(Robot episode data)
--- begin ---

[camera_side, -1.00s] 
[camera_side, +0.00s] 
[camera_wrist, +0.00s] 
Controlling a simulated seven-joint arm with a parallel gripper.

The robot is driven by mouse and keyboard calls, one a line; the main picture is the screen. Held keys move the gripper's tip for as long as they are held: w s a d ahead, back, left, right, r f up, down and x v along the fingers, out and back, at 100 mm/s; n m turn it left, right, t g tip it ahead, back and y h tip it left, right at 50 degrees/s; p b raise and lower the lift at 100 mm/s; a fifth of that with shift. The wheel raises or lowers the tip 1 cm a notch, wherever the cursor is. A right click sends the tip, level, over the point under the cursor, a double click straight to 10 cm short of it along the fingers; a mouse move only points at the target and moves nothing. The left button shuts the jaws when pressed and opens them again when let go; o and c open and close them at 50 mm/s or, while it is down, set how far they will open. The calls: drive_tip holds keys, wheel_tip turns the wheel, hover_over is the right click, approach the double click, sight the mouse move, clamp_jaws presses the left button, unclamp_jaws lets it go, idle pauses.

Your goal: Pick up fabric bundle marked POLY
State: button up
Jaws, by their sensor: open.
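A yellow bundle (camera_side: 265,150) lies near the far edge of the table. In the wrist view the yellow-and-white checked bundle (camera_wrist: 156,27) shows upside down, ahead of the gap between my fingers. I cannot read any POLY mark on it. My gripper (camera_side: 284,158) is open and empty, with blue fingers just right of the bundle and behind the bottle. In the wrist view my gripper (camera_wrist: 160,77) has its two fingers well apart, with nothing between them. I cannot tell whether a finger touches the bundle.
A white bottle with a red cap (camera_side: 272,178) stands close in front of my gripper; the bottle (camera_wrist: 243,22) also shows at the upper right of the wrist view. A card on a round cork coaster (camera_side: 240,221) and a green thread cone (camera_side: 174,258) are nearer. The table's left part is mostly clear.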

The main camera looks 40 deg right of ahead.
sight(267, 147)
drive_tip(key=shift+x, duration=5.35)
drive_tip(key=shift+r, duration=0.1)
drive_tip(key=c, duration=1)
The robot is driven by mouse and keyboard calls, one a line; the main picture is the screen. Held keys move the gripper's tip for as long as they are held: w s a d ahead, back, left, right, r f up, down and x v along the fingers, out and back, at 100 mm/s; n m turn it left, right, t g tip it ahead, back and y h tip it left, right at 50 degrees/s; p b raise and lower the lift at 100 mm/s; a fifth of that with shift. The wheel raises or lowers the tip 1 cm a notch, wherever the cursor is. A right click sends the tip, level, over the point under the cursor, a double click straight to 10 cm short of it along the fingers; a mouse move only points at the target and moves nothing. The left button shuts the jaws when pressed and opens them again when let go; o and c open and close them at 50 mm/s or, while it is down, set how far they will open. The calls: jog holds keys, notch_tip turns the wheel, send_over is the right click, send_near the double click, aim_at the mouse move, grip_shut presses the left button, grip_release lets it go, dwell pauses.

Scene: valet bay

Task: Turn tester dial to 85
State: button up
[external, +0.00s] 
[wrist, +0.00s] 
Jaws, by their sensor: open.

--- end ---

• AIM OF THE TASK: Set down every line of the listing above again, exactly as given.

• SOLUTION TO THIS EXERCISE:
[camera_side, -1.00s] 
[camera_side, +0.00s] 
[camera_wrist, +0.00s] 
Controlling a simulated seven-joint arm with a parallel gripper.

The robot is driven by mouse and keyboard calls, one a line; the main picture is the screen. Held keys move the gripper's tip for as long as they are held: w s a d ahead, back, left, right, r f up, down and x v along the fingers, out and back, at 100 mm/s; n m turn it left, right, t g tip it ahead, back and y h tip it left, right at 50 degrees/s; p b raise and lower the lift at 100 mm/s; a fifth of that with shift. The wheel raises or lowers the tip 1 cm a notch, wherever the cursor is. A right click sends the tip, level, over the point under the cursor, a double click straight to 10 cm short of it along the fingers; a mouse move only points at the target and moves nothing. The left button shuts the jaws when pressed and opens them again when let go; o and c open and close them at 50 mm/s or, while it is down, set how far they will open. The calls: drive_tip holds keys, wheel_tip turns the wheel, hover_over is the right click, approach the double click, sight the mouse move, clamp_jaws presses the left button, unclamp_jaws lets it go, idle pauses.

Your goal: Pick up fabric bundle marked POLY
State: button up
Jaws, by their sensor: open.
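A yellow bundle (camera_side: 265,150) lies near the far edge of the table. In the wrist view the yellow-and-white checked bundle (camera_wrist: 156,27) shows upside down, ahead of the gap between my fingers. I cannot read any POLY mark on it. My gripper (camera_side: 284,158) is open and empty, with blue fingers just right of the bundle and behind the bottle. In the wrist view my gripper (camera_wrist: 160,77) has its two fingers well apart, with nothing between them. I cannot tell whether a finger touches the bundle.
A white bottle with a red cap (camera_side: 272,178) stands close in front of my gripper; the bottle (camera_wrist: 243,22) also shows at the upper right of the wrist view. A card on a round cork coaster (camera_side: 240,221) and a green thread cone (camera_side: 174,258) are nearer. The table's left part is mostly clear.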

The main camera looks 40 deg right of ahead.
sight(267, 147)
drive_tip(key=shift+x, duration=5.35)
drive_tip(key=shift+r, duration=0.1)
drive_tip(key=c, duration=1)
The robot is driven by mouse and keyboard calls, one a line; the main picture is the screen. Held keys move the gripper's tip for as long as they are held: w s a d ahead, back, left, right, r f up, down and x v along the fingers, out and back, at 100 mm/s; n m turn it left, right, t g tip it ahead, back and y h tip it left, right at 50 degrees/s; p b raise and lower the lift at 100 mm/s; a fifth of that with shift. The wheel raises or lowers the tip 1 cm a notch, wherever the cursor is. A right click sends the tip, level, over the point under the cursor, a double click straight to 10 cm short of it along the fingers; a mouse move only points at the target and moves nothing. The left button shuts the jaws when pressed and opens them again when let go; o and c open and close them at 50 mm/s or, while it is down, set how far they will open. The calls: jog holds keys, notch_tip turns the wheel, send_over is the right click, send_near the double click, aim_at the mouse move, grip_shut presses the left button, grip_release lets it go, dwell pauses.

Scene: valet bay

Task: Turn tester dial to 85
State: button up
[external, +0.00s] 
[wrist, +0.00s] 
Jaws, by their sensor: open.

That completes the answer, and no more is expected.